Believe it or not, I've actually given the matter some serious thought over the years... and come up with a few possible theories.

First, I think that we are all spending a lot more time "detached" from the people who are supposed to be part of our "meaningful relationships". I don't think that's a "normal" state. I mean, what ever happened to tribalism? You know... sitting around shelling beans while chatting, playing little games, and just enjoying being in the company of others. Or of planting crops or tending livestock... working alongside another person who was probably your husband, or wife, or parent, or child... Someone who means something to you and that you enjoy being with.

Instead, most of us barely see each other and when we do, we're stressed out from work or commuting to and from. And when we're together, maybe we're standing in line with the anonymous hordes of humanity... I caught a glimpse of that today when I made one of my extremely rare forays into a large, very busy IKEA store in the city. As I stood in line at the check-out, I gazed around at the faces of the other people in the line-ups... emotionless, zombie-like, tired, stressed-out faces... And little children who probably would rather be at home playing than standing in line in hot, heavy winter clothes... some yawning and rubbing their eyes... some getting cranky and complaining (with good reason IMDO)...

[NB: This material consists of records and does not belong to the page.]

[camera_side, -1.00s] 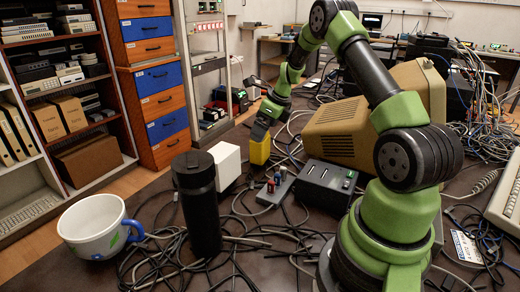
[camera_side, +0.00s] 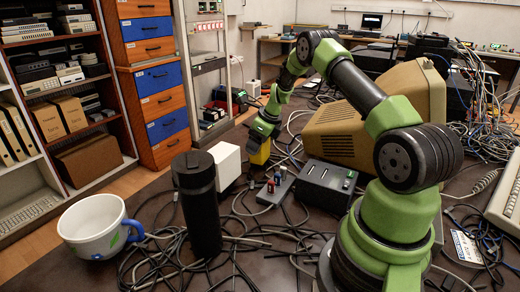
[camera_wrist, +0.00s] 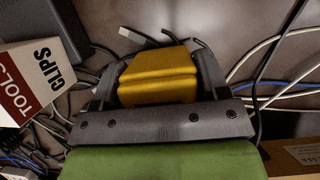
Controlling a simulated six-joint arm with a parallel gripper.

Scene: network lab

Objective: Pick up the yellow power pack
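In the wrist view the pack (camera_wrist: 158,78) sits between the two dark fingers. My gripper (camera_side: 262,140) is over the pack from above, with one finger on each side. In the wrist view my gripper (camera_wrist: 160,75) looks open, with the fingers close to the pack's sides. Whether either finger touches it is hard to tell.
A white box (camera_side: 226,165) stands left of the pack; its CLIPS side (camera_wrist: 50,75) shows in the wrist view. A black cylinder (camera_side: 198,205) and a mug (camera_side: 95,228) stand nearer. Loose cables surround the pack. A beige monitor (camera_side: 350,125) stands to the right.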

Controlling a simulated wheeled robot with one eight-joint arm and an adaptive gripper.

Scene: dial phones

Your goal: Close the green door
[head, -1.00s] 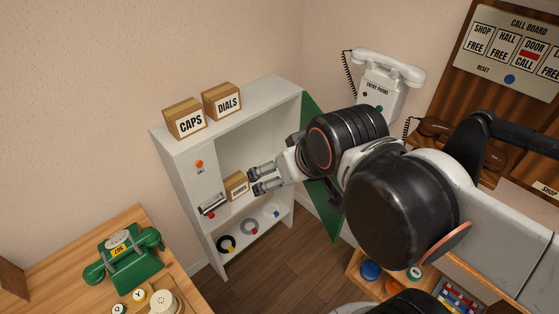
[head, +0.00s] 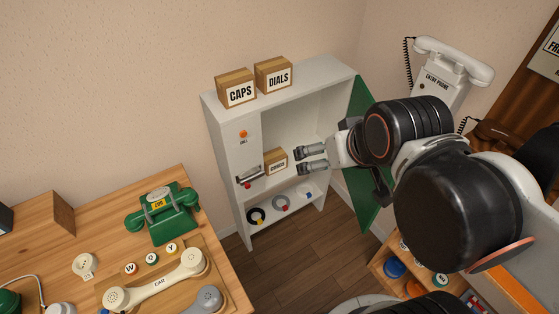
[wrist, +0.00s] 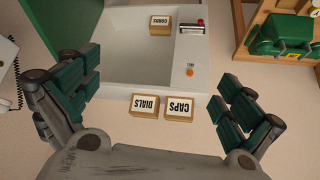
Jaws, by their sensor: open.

And then there is just the unnaturalness of our world.... I can't really think of a time when I can say I've felt "depressed" being out on a river paddling my canoe or hiking in a forest. But when I walk in the city core, I see the ragged homeless wandering around through the snow... many of them in need of some kind of serious "help"... I dunno... that's enough to make me depressed... The helplessness of it all... the inability to change things...

Something very big is definitely wrong.

Yes indeed, something very big IS definitely wrong... But what to do about it, eh?